Dalam pandangan syariah Islam, korupsi termasuk perbuatan khianat. Orangnya disebut khâ`in. Korupsi adalah tindakan pengkhianatan yang dilakukan oleh seseorang, yaitu menggelapkan harta, yang memang diamanatkan kepada dirinya (Lihat: Abdurrahman al-Maliki, Nizhâm al-‘Uqûbât, hlm. 31). Akar masalah penyebab korupsi adalah  ideologi demokrasi-kapitalis. Langkah  utama dan paling penting yang paling wajib dilakukan adalah menghapuskan pemberlakuannya.  Kemudian diterapkan syariah Islam sebagai satu-satunya sistem hukum yang semestinya berlaku di negeri ini. Penerapan syariah Islam akan sangat efektif untuk membasmi korupsi, baik terkait pencegahan (preventif) maupun penindakan (kuratif).

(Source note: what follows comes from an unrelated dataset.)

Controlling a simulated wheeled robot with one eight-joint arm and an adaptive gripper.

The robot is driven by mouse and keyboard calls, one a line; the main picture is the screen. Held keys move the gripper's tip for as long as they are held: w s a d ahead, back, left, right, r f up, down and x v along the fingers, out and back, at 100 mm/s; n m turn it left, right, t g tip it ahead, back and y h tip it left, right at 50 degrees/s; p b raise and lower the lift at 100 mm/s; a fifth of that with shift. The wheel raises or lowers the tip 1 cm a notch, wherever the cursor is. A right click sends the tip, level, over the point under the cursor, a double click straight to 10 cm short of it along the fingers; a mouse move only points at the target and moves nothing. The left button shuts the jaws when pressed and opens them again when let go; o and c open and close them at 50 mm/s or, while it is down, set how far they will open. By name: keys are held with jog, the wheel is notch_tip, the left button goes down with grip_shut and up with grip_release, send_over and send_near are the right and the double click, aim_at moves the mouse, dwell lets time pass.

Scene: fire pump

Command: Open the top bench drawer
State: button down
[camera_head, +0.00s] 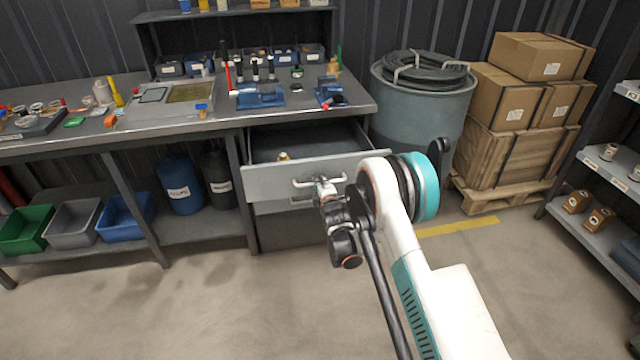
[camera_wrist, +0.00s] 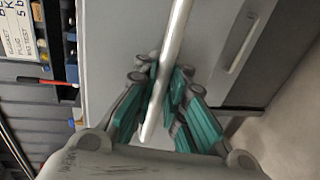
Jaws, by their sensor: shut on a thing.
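The top bench drawer (camera_head: 262,181) stands pulled out from under the bench's right part, and its inside (camera_head: 300,139) shows from above. A small brass-coloured item (camera_head: 284,156) shows in it near the front. My gripper (camera_head: 322,186) is at the bar handle (camera_head: 301,183) on the drawer front. In the wrist view the teal-padded fingers of my gripper (camera_wrist: 165,88) are shut around the pale bar handle (camera_wrist: 180,32). The grey drawer front (camera_wrist: 115,45) lies behind them. My wrist and arm hide the drawer front's right part in the head view.
The bench top (camera_head: 345,107) holds blue vises and tools. A blue-grey drum (camera_head: 420,115) with coiled hose and cardboard boxes on a pallet (camera_head: 470,200) stand at the right. A lower drawer handle (camera_wrist: 243,45) shows in the wrist view. Floor in front is clear.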

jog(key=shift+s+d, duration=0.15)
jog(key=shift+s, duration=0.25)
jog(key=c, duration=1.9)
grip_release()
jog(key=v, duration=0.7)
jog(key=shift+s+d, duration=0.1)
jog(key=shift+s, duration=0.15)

Pencegahan  (preventif), Pertama: Rekrutmen SDM aparat negara wajib yang amanah serta berasaskan profesionalitas dan integritas, bukan berasaskan koneksitas atau nepotisme. Kedua: Negara wajib melakukan pembinaan kepada seluruh aparat dan pegawainya. Ketiga: Negara wajib memberikan gaji dan fasilitas yang layak kepada aparatnya juga menjamin pemenuhan kebutuhan pokok seluruh warga negara. Nabi saw. Bersabda, ”Siapa saja yang bekerja untuk kami, tetapi tak punya rumah, hendaklah dia mengambil rumah. Jika tak punya istri, hendaklah dia menikah. Jika tak punya pembantu atau kendaraan, hendaklah ia mengambil pembantu atau kendaraan.” (HR Ahmad).